Recursive Algorithm Time Complexity: Coin Change

Question

I'm going through some algorithms, and came across the coin change problem.

When thinking about the problem I came up with this naive recursive solution:

int coinChange(const vector<int>& coins, int start, int n) {
  if (n == 0) return 1;
  if (n < 0) return 0;

  int total = 0;

  for (int i = start; i < coins.size(); ++i) {
    if (coins[i] <= n) total += coinChange(coins, i, n-coins[i]);
  }

  return total;
}

I then realized the "accepted" solution was as follows:

int count( int S[], int m, int n )
{
    // If n is 0 then there is 1 solution (do not include any coin)
    if (n == 0)
        return 1;

    // If n is less than 0 then no solution exists
    if (n < 0)
        return 0;

    // If there are no coins and n is greater than 0, then no solution exist
    if (m <=0 && n >= 1)
        return 0;

    // count is sum of solutions (i) including S[m-1] (ii) excluding S[m-1]
    return count( S, m - 1, n ) + count( S, m, n-S[m-1] );
}

At first I thought the two were essentially the same. It was clear to me that my recursion tree was much wider, but it seemed that this was only because my algorithm was doing more work at each level so it evened out. It looks like both algorithms are considering the number of ways to make changes with the current coin (given it is <= the current sum), and considering the number of ways to make change without the current coin (thus with all the elements in the coin array minus the current coin). Therefore the parameter start in my algorithm was doing essentially the same thing as m is doing in the second algorithm.

The more I look at it though, it seems that regardless of the previous text, my algorithm is O(n^n) and the second one is O(2^n). I've been looking at this for too long but if someone could explain what extra work my algorithm is doing compared to the second one that would be great.

EDIT

I understand the dynamic programming solution to this problem, this question is purely a complexity based question.

Answer 1

The two pieces of code are the same except that the second uses recursion instead of a for loop to iterate over the coins. That makes their runtime complexity the same (although the second piece of code probably has worse memory complexity because of the extra recursive calls, but that may get lost in the wash).

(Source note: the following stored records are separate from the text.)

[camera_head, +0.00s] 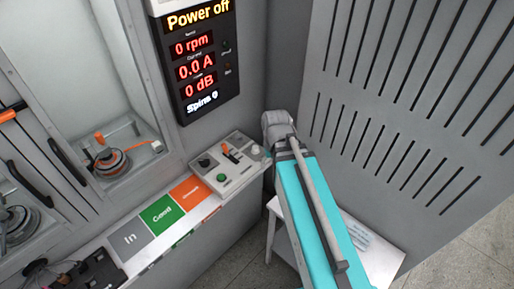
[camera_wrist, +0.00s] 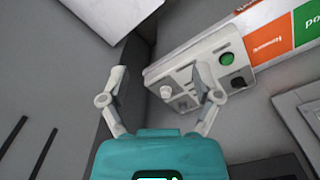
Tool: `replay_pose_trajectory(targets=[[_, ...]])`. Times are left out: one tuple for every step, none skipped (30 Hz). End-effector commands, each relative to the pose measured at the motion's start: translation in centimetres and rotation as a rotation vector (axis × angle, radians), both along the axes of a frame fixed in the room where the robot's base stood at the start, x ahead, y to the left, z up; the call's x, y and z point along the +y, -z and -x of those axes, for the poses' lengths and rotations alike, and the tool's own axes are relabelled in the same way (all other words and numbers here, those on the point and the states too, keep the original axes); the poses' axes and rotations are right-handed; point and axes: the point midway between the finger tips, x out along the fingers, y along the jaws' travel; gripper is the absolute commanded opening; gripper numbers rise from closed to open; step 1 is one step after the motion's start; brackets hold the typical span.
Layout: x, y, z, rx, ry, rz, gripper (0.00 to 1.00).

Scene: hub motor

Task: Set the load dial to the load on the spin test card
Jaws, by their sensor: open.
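The control panel (camera_head: 238,176) sits on the ledge in the head view, with a black knob (camera_head: 204,160), a green button (camera_head: 221,177), an orange-tipped lever (camera_head: 229,152) and a white knob (camera_head: 255,150). I cannot tell which knob is the load dial; no scale is readable. In the wrist view, my gripper (camera_wrist: 158,76) is open and empty. The panel is beyond its fingers, with the white knob (camera_wrist: 166,91) between them and the black knob (camera_wrist: 238,82) outside the right finger. A sheet (camera_head: 362,240) on a low white table may be the card; its text is unreadable.
A display (camera_head: 196,60) above the panel reads "Power off", 0 rpm, 0.0 A, 0 dB. Grey, green and orange labelled areas (camera_head: 162,213) line the ledge. A slotted grey wall (camera_head: 400,100) closes the right side.

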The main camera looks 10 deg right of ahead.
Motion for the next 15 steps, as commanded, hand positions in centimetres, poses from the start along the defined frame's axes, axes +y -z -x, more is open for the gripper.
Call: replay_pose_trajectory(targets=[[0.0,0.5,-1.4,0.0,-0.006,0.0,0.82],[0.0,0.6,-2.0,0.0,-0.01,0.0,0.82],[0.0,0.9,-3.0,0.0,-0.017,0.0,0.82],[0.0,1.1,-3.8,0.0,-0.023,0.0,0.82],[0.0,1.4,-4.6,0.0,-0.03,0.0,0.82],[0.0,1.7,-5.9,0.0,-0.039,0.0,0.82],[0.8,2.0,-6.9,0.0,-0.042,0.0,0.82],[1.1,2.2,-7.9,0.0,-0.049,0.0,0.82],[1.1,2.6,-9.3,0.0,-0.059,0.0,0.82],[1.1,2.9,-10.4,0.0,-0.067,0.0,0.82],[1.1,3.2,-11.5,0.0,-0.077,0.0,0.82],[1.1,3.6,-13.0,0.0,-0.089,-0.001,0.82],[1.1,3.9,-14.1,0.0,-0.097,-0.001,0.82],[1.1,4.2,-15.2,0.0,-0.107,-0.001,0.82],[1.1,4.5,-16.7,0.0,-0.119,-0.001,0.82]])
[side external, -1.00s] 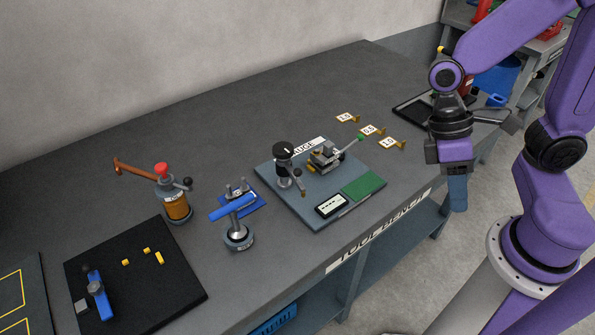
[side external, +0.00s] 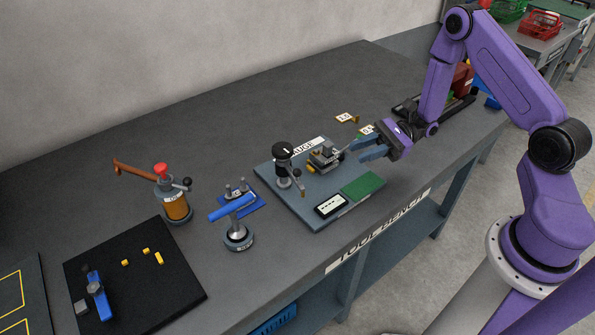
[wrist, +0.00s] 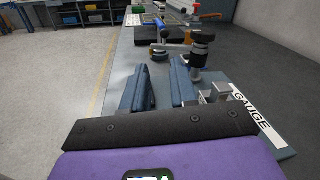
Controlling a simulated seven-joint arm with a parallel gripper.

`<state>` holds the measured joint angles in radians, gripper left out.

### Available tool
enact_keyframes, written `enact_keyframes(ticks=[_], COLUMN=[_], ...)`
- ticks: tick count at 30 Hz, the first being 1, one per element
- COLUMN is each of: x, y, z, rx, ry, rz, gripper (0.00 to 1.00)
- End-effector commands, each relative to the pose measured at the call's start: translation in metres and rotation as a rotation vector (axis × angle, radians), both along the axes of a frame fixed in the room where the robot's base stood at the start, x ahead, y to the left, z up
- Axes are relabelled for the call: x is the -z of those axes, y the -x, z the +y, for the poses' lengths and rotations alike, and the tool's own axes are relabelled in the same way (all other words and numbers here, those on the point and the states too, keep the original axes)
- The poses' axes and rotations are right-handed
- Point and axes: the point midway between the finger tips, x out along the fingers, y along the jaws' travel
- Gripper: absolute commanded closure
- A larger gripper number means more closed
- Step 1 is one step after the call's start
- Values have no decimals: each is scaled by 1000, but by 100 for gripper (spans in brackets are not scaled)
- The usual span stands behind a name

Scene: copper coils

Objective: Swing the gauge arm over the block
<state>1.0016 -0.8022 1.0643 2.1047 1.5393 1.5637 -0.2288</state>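The gauge stand (side external: 283,160) is a post with a black round head on a grey-blue plate (side external: 305,207) labelled GAUGE. A short gauge arm (side external: 298,186) hangs at the post's front, its tip pointing down to the right. A metal holder (side external: 324,155) sits right of the post; I cannot make out the block in it clearly. My gripper (side external: 361,149) is open and empty just right of this holder, its blue fingers pointing left. The wrist view shows the fingers apart (wrist: 157,78), with the gauge stand (wrist: 202,48) ahead to the right. The holder's green-tipped lever is hidden behind the gripper.
A green pad (side external: 363,187) and a small display (side external: 331,205) lie at the plate's front. A blue-armed stand (side external: 238,235) and an orange cylinder (side external: 176,203) stand to the left. Numbered tags (side external: 346,118) lie behind my gripper.

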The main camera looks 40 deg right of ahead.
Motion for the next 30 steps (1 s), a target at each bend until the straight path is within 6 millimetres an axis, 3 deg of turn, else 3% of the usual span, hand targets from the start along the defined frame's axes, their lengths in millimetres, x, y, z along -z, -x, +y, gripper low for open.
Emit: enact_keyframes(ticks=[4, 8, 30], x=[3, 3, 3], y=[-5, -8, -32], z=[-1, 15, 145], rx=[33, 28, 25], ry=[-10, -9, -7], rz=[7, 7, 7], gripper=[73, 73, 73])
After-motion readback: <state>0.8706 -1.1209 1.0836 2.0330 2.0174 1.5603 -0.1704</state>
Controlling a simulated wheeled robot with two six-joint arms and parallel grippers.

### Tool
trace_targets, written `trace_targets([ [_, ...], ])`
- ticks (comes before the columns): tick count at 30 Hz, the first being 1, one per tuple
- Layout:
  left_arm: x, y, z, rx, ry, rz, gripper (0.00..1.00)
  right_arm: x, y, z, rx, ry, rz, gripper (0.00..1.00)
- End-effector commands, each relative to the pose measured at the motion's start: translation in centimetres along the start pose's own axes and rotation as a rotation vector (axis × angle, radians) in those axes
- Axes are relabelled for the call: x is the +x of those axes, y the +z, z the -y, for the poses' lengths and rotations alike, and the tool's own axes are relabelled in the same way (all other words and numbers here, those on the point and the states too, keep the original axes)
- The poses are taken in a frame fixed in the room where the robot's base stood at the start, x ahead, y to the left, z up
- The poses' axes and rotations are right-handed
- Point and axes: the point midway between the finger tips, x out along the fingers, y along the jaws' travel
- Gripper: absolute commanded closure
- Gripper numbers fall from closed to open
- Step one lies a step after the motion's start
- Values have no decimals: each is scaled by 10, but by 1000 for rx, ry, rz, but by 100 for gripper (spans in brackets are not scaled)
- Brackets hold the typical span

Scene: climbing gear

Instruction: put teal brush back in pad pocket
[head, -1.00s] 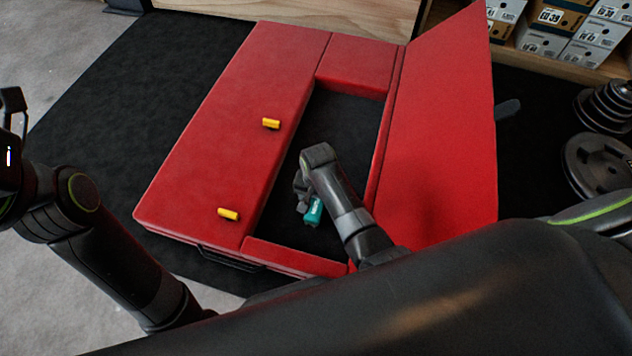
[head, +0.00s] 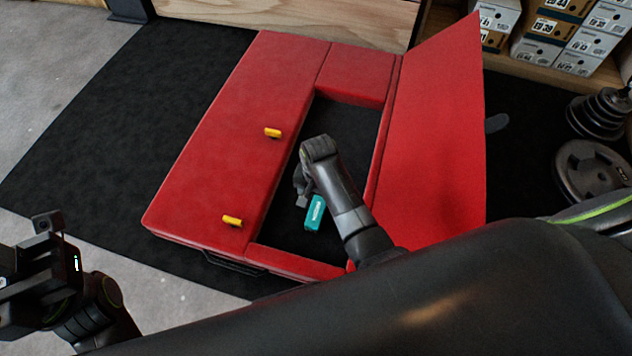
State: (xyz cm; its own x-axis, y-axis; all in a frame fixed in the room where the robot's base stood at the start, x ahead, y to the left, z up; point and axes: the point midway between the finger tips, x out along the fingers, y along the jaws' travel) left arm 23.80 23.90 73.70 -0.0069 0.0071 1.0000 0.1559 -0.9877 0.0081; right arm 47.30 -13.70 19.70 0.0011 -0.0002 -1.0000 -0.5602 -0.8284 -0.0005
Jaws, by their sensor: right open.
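The teal brush (head: 315,213) lies inside the dark, sunken pocket of the red pad (head: 222,150), near the pocket's front end. The pocket's red flap (head: 436,140) stands open on the right side. My right gripper (head: 301,190) is in the pocket opening, just left of and above the brush, and is open. The arm covers part of the pocket, and the fingertips are small and partly hidden. My left gripper (head: 38,240) is at the far left edge, over the floor and away from the pad; its jaws are unclear.
Two yellow pieces (head: 273,132) sit on the pad's left panel. Weight plates (head: 592,170) lie at the right, and shoe boxes (head: 565,40) stand on a shelf at the back right. The black mat (head: 110,150) left of the pad is clear.

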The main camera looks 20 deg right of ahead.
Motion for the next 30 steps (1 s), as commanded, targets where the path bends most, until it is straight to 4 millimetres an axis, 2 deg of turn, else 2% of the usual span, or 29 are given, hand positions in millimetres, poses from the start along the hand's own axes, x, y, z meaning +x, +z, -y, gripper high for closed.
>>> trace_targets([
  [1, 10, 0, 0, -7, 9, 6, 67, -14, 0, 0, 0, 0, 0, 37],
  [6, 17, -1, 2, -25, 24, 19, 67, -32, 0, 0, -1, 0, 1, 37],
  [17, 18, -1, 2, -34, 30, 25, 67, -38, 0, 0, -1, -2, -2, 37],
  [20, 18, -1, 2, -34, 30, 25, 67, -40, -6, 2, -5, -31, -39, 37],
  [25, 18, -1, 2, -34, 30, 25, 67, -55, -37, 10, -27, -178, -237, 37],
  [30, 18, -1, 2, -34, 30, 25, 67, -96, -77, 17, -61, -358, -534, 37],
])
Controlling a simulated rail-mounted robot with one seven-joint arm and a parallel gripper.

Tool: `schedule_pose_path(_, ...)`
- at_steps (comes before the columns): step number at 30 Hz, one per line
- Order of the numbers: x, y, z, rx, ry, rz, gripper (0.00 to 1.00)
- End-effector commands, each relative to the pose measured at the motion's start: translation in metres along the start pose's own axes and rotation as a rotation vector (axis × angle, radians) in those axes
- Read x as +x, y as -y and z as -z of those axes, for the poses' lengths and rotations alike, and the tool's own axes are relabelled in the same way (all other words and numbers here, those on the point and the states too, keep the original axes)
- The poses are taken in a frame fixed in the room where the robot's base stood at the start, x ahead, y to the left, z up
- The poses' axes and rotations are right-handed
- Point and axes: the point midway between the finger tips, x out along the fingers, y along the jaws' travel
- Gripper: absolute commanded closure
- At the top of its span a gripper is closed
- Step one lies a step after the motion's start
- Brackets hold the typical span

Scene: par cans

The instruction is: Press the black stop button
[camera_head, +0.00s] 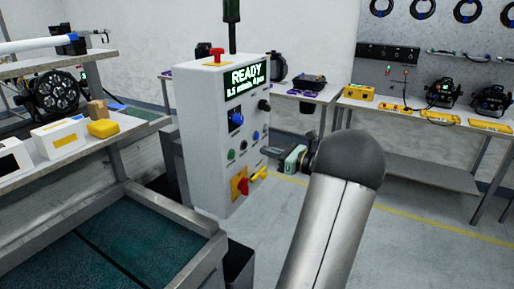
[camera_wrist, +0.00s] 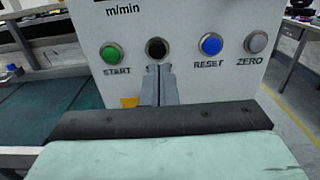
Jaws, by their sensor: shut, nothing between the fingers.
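The black stop button (camera_wrist: 156,48) is a round dark button on the light grey control box (camera_head: 208,130). In the wrist view it sits between the green START button (camera_wrist: 116,53) and the blue RESET button (camera_wrist: 211,44). My gripper (camera_wrist: 158,68) is shut and empty, with its fingertips just below the black button in the picture. I cannot tell whether they touch the panel. In the head view my gripper (camera_head: 266,152) points at the box's button face from the right. The stop button's label is hidden behind the fingers.
A grey ZERO button (camera_wrist: 256,41) is right of RESET. The box also has a lit READY display (camera_head: 246,80), a red top button (camera_head: 217,52) and a red-yellow switch (camera_head: 240,185). A metal-framed bench (camera_head: 130,215) is at left. Open floor lies right of the box.

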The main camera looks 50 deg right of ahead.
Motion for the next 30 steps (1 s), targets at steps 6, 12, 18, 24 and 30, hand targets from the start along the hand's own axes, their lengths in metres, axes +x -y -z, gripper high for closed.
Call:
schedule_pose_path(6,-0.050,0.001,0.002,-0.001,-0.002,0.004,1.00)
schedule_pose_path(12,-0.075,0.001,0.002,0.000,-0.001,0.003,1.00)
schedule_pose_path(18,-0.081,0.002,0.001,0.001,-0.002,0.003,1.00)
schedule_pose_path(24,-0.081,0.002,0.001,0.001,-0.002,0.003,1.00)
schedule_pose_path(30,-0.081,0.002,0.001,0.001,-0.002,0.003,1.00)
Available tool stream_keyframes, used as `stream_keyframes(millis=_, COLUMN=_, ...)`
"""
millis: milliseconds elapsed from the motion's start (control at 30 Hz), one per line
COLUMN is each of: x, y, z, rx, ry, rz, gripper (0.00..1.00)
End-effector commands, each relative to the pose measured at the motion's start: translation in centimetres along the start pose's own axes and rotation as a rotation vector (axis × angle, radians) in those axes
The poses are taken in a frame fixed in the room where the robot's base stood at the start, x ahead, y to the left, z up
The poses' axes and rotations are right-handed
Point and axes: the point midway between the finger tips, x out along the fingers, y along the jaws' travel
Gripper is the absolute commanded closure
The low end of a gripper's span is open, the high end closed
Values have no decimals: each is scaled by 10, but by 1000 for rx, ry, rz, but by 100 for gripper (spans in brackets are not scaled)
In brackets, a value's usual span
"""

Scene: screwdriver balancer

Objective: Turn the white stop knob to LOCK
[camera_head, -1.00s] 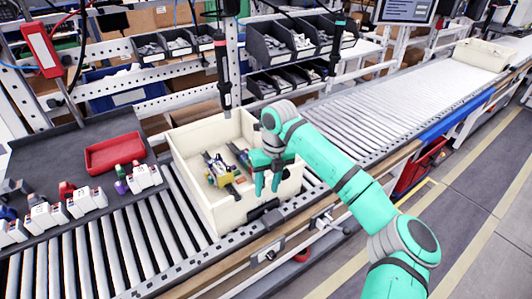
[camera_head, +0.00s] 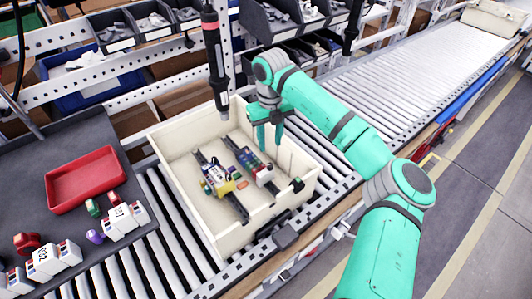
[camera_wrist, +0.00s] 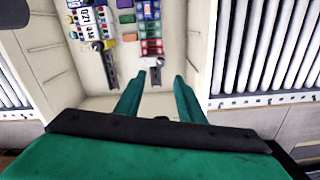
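I cannot make out a white stop knob for certain in either current view. A small pale fitting (camera_head: 341,229) sits on the conveyor's front edge, too small to read as a knob or to show a LOCK mark. My gripper (camera_head: 268,147) hangs over the right part of the cream box, fingers pointing down and apart, with nothing between them. In the wrist view the two green fingers (camera_wrist: 159,78) are also spread and empty. A dark screwdriver (camera_head: 215,60) hangs upright above the back of the box, left of my gripper.
The cream box (camera_head: 171,190) stands on the roller conveyor and holds rails with coloured modules (camera_head: 218,179). A red tray (camera_head: 85,180) and white modules (camera_head: 45,259) lie on the grey table at left. Bare rollers (camera_head: 420,75) stretch to the right.

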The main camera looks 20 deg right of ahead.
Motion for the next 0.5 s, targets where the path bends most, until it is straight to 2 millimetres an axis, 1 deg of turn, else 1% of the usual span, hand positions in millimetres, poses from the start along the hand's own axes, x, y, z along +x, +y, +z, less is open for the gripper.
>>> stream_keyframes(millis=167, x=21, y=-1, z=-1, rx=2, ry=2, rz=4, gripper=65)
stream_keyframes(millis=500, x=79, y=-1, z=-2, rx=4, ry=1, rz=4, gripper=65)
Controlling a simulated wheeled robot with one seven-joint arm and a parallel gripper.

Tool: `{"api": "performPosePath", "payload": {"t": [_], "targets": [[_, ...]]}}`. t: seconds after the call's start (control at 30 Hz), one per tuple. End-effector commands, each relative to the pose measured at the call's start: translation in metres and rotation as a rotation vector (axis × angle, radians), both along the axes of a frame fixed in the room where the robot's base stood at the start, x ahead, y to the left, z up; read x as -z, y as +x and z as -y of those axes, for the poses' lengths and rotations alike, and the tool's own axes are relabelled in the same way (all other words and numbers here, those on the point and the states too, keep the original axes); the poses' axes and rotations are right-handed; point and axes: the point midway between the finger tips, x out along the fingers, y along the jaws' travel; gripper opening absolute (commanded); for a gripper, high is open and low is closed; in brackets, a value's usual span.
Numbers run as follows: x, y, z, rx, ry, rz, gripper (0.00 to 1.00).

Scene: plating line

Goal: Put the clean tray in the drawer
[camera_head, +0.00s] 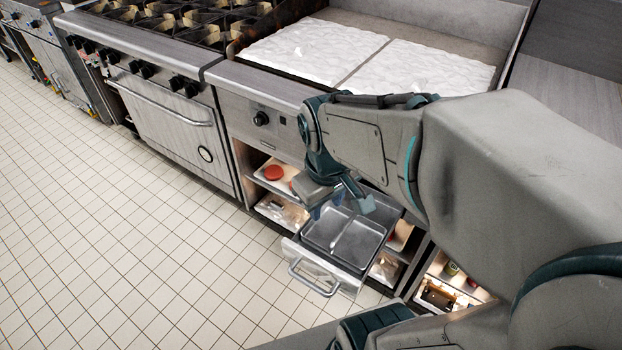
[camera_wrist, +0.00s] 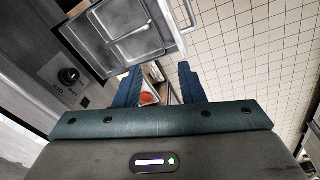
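The drawer (camera_head: 318,272) below the counter is pulled out, with its bar handle facing the floor aisle. A grey metal tray (camera_head: 322,232) with a divider across it lies within the drawer's walls; I cannot tell whether it sits fully flat. My gripper (camera_head: 346,203) is above the back part of the tray in the head view. In the wrist view, my gripper (camera_wrist: 160,84) has its two blue fingers apart with nothing held between them. The tray (camera_wrist: 112,22) and the drawer (camera_wrist: 165,22) show beyond the fingertips.
Open shelves beside the drawer hold a red round item (camera_head: 273,172) and several packets. Another lit shelf (camera_head: 440,292) at lower right holds jars. A stove (camera_head: 170,105) and a counter with white slabs (camera_head: 312,48) stand behind. The tiled floor (camera_head: 120,230) at left is clear.

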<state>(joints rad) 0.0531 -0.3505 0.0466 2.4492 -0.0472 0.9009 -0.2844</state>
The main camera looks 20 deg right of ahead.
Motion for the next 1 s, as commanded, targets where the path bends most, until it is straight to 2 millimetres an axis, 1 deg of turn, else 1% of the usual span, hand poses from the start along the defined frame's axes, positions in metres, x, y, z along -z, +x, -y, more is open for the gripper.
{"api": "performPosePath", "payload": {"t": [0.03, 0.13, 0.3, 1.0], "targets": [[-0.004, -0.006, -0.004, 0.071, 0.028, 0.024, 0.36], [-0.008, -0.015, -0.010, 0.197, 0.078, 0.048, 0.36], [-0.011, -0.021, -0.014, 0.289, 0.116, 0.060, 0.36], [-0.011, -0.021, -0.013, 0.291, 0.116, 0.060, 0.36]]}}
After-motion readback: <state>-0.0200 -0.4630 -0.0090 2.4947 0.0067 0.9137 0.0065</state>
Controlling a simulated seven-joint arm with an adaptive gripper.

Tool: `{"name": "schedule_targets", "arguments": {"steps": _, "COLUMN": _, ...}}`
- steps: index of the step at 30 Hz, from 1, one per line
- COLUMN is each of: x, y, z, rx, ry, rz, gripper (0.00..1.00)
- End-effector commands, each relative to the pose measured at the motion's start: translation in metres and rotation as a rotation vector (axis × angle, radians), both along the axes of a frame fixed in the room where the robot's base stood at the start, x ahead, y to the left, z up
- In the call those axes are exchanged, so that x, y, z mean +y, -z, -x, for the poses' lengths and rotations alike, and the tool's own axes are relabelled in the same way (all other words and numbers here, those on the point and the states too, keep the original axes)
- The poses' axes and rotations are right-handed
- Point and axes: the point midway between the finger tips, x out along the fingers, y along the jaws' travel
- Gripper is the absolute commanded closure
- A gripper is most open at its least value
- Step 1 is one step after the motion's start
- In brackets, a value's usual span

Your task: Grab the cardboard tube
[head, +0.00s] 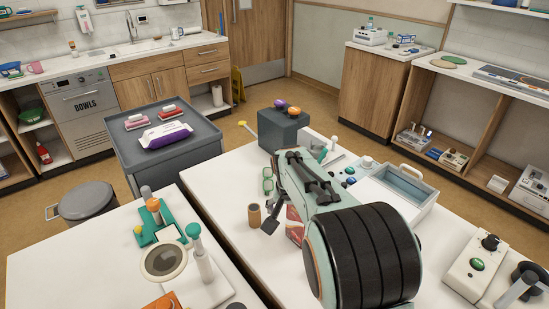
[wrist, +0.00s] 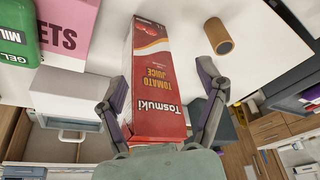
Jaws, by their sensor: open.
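The cardboard tube (head: 254,215) is a short brown open cylinder standing upright on the white table, left of my gripper. In the wrist view the tube (wrist: 218,36) is at the upper right, beyond the tip of the right finger and apart from it. My gripper (wrist: 160,88) is open, with a dark finger on each side of the picture of a red tomato juice carton (wrist: 158,97). I cannot tell whether the fingers touch the carton. In the head view my arm hides most of the carton (head: 294,227) and much of the gripper.
A pink-and-white box (wrist: 68,22) and a green carton (wrist: 18,35) stand near the gripper. A blue-grey tray (head: 425,190) is at the table's right. Left, across a gap, another white table holds a stand with a round dish (head: 163,260). Bare tabletop lies around the tube.

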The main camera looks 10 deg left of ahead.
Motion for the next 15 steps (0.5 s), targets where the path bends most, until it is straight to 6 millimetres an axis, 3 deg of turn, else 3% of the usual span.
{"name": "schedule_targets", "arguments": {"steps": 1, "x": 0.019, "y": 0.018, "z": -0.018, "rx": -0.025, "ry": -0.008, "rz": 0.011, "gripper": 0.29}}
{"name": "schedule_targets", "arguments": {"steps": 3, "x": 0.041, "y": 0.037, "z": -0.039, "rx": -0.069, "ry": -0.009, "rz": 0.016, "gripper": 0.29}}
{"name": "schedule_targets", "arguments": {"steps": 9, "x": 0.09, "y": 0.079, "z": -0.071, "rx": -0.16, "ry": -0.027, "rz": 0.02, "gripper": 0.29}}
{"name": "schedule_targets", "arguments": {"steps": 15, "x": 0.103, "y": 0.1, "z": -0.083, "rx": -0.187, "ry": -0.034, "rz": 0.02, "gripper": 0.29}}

For example, here's partial evaluation of the second count in the case where S = [1, 5, 10] and m=3. On each line, I expand the left-most definition of count.

  count(S, 3, 100)
= count(S, 2, 100) + count(S, 3, 90)
= count(S, 1, 100) + count(S, 2, 95) + count(S, 3, 90)
= count(S, 0, 100) + count(S, 1, 99) + count(S, 2, 95) + count(S, 3, 90)
= 0 + count(S, 1, 99) + count(S, 2, 95) + count(S, 3, 90)

You can see that this is the same calculation as your for-loop that sums up total.

Both algorithms are terrible because they run in exponential time. Here is an answer (of mine) that uses a neat dynamic programming method that runs in O(nm) time and uses O(n) memory, and is extremely concise -- comparable in size to your naive recursive solution. https://stackoverflow.com/a/20743780/1400793 . It's in Python, but it's trivially convertable to C++.

Answer 2

You didn't read the whole article (?).

The idea behind dynamic programming is that you store some values you already got and that way you don't need to calculate them again. In the end of the article you can see the actual correct solution.

As for why your solution is n^n and their original one is 2^n. Both solutions actually are 2^(n+#coins). They just call the function with m-1, instead of having a cycle that goes trough every coin. While your solution tries every coin at the start and then less and less, theirs tries to take one coin of type m, then another, then another, until at some point it switches to type m-1 and does the same with it and so on. Basically both solutions are the same.

Another way to prove that they have the same complexity is like this:

Both solutions are correct, so they will reach all possible solutions, and both stop growing a particular branch of the recursion the moment it reaches a negative n. Therefore, they have the same complexity.

And if you are not convinced just try each solution except add some counter and increment it every time you enter the function. Do this for each solution and you will see that you get the same number.